Twitter is of course outside our control, but they have pretty good availability (not Verrotech-good of course, but pretty good). When they do fail for it to be a problem it would have to coincide with a major Verrotech outage as well, which is very unlikely.

To mitigate this anyway for status news we use what we call the availability update tripod of power. That is, our availability news and customer updates has three strong legs.

The latest Verrotech infrastructure (VETS) which we migrated all services onto in January 2016 is built around high-availability virtualisation. The customer facing/Internet facing portion of these are segregated into two main stacks (aka platforms): Stavros and Hektor. These are physically separated platforms in different data centres and with different redundant network links.

These two platforms make up two of the legs, as standard the main website (and blog etc) will be hosted on one and the status.verrotech.com page on the other. Thanks to the wonders of our setup we can actually migrate one to the other in less than a minute but even if that failed, one of those sites would be available and pumping out news.
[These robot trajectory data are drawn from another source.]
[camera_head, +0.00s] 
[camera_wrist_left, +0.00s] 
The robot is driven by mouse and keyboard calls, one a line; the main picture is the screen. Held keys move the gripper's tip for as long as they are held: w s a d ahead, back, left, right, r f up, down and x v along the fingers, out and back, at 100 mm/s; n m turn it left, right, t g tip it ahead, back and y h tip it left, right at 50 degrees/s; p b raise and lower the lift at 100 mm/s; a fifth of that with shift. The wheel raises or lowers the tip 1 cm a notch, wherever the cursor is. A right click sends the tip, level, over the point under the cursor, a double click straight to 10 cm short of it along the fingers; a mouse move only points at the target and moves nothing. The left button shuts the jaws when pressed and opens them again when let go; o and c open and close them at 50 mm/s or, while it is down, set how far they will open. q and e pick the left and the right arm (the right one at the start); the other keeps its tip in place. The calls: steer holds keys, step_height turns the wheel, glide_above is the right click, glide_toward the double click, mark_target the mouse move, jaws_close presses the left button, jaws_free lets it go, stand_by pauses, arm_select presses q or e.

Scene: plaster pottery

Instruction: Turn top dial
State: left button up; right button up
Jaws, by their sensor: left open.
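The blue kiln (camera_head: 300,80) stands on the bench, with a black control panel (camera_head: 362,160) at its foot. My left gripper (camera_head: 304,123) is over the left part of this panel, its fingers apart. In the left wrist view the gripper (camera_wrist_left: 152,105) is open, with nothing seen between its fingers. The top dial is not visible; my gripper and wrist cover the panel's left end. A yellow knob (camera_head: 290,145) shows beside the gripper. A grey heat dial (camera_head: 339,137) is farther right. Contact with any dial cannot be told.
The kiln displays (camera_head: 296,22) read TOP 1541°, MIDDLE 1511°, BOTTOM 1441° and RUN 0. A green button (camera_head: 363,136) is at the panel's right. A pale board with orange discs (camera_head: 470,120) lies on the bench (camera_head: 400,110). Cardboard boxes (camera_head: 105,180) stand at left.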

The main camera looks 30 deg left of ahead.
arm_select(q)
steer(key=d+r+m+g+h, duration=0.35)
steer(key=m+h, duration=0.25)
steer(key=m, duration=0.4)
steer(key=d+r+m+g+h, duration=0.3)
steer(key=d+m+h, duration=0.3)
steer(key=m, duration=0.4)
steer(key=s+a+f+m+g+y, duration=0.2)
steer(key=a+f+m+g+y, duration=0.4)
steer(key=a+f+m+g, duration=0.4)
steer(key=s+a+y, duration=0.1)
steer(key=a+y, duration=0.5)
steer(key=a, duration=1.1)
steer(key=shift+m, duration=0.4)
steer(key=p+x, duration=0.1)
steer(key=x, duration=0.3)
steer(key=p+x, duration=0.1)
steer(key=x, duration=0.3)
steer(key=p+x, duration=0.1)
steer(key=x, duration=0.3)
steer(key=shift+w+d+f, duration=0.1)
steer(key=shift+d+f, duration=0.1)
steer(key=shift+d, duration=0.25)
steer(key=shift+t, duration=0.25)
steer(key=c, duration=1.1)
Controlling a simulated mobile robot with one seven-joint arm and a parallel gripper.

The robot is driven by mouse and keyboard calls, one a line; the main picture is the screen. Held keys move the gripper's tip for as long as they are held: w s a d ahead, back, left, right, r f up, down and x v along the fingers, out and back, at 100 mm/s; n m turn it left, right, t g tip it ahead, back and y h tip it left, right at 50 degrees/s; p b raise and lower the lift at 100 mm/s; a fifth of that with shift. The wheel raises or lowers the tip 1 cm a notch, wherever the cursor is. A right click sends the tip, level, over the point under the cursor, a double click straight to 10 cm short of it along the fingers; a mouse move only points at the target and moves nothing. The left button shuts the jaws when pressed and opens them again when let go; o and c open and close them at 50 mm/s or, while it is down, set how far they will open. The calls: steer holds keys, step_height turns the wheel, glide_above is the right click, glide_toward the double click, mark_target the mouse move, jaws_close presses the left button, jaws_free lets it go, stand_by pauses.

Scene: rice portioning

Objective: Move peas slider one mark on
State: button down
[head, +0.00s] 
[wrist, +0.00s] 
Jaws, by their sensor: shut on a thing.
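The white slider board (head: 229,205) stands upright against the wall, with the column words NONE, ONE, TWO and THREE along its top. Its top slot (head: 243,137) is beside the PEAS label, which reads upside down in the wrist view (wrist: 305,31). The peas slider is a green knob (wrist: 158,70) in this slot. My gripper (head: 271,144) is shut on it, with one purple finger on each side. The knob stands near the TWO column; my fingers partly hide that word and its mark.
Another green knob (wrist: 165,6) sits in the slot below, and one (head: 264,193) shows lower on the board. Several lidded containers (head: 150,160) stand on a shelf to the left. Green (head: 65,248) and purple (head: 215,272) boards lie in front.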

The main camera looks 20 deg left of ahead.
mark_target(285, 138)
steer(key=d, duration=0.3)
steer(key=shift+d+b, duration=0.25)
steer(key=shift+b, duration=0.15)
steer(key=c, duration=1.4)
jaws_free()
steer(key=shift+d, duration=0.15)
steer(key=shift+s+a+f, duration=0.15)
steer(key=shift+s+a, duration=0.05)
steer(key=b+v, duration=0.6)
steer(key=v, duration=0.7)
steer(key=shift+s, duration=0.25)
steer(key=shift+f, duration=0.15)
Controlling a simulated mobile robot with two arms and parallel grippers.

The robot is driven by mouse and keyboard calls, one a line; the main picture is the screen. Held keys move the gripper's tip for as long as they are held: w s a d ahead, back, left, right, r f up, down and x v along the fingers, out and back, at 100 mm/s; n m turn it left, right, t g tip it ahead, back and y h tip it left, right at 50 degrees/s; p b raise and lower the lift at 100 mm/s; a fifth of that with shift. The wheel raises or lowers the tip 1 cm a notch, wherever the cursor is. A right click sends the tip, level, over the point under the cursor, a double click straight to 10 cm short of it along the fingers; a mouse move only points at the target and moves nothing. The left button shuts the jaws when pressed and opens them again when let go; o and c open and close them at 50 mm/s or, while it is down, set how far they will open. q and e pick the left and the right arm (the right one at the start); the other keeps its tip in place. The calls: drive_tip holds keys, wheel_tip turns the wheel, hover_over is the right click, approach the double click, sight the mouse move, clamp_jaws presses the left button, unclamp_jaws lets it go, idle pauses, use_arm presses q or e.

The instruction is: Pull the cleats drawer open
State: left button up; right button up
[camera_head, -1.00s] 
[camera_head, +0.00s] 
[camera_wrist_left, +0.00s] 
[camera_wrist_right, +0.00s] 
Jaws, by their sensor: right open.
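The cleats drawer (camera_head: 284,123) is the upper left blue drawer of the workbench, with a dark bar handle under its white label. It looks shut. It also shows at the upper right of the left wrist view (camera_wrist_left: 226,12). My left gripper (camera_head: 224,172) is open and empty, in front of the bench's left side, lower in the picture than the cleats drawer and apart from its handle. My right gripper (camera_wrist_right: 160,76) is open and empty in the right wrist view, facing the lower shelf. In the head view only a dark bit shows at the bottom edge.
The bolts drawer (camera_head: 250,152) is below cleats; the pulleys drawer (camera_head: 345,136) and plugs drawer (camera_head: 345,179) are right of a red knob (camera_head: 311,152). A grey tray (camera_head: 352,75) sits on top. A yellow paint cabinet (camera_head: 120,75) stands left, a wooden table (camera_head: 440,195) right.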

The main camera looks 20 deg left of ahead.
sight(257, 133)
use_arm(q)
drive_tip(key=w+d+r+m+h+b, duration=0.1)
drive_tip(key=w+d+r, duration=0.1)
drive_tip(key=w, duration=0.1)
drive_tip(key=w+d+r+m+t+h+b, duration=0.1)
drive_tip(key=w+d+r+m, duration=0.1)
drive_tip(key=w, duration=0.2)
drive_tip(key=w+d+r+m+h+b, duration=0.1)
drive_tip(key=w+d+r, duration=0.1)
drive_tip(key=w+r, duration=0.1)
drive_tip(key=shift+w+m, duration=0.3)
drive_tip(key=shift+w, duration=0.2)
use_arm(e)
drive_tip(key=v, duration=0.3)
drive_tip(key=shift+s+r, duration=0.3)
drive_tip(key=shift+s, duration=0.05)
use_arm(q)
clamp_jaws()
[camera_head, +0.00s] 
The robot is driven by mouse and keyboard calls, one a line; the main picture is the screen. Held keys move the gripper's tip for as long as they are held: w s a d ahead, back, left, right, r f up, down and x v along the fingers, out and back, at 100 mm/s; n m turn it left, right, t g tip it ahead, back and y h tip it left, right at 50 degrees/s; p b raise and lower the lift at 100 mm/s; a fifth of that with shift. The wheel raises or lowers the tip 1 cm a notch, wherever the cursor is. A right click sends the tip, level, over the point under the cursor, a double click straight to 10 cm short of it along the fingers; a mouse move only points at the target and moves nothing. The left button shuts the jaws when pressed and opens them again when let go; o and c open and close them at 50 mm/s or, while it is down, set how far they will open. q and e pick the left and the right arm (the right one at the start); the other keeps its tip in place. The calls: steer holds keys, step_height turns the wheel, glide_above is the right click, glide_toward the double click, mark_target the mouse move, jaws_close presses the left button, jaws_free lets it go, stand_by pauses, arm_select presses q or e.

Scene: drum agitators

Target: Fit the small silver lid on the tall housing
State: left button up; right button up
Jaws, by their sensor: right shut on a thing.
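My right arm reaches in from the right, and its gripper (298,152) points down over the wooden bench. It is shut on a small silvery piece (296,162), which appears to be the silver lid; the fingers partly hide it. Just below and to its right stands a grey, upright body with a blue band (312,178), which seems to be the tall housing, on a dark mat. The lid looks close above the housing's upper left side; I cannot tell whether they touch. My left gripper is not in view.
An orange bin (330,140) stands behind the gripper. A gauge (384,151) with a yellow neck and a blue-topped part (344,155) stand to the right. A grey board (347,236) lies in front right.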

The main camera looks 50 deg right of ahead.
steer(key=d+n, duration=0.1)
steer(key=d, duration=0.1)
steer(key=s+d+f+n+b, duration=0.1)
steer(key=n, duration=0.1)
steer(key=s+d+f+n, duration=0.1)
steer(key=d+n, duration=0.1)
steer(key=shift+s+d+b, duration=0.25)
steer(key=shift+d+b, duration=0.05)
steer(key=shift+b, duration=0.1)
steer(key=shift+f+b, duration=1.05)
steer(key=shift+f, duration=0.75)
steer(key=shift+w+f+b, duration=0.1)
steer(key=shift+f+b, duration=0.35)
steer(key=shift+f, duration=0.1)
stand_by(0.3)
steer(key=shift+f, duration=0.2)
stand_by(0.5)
This is combined with Twitter (the third leg) to mean if you have two URLs bookmarked and follow @verrotechstatus on Twitter, you should never be out of the loop.

New look, new blog, new sites

As anyone that navigated our terrible old website could tell you here at Verrotech we don’t spend much time on branding and visuals. Rather than making lovely marketing pages, we’re all about making our servers sing, and dish up your lovely content 24×7.

Enough was enough however and, with a little free time now thanks to our VETS infrastructure running itself we did a little refresh.

New-look website: http://www.verrotech.com/

New-look status page: http://status.verrotech.com/

And now, hold the presses, a new-look news feed or blog!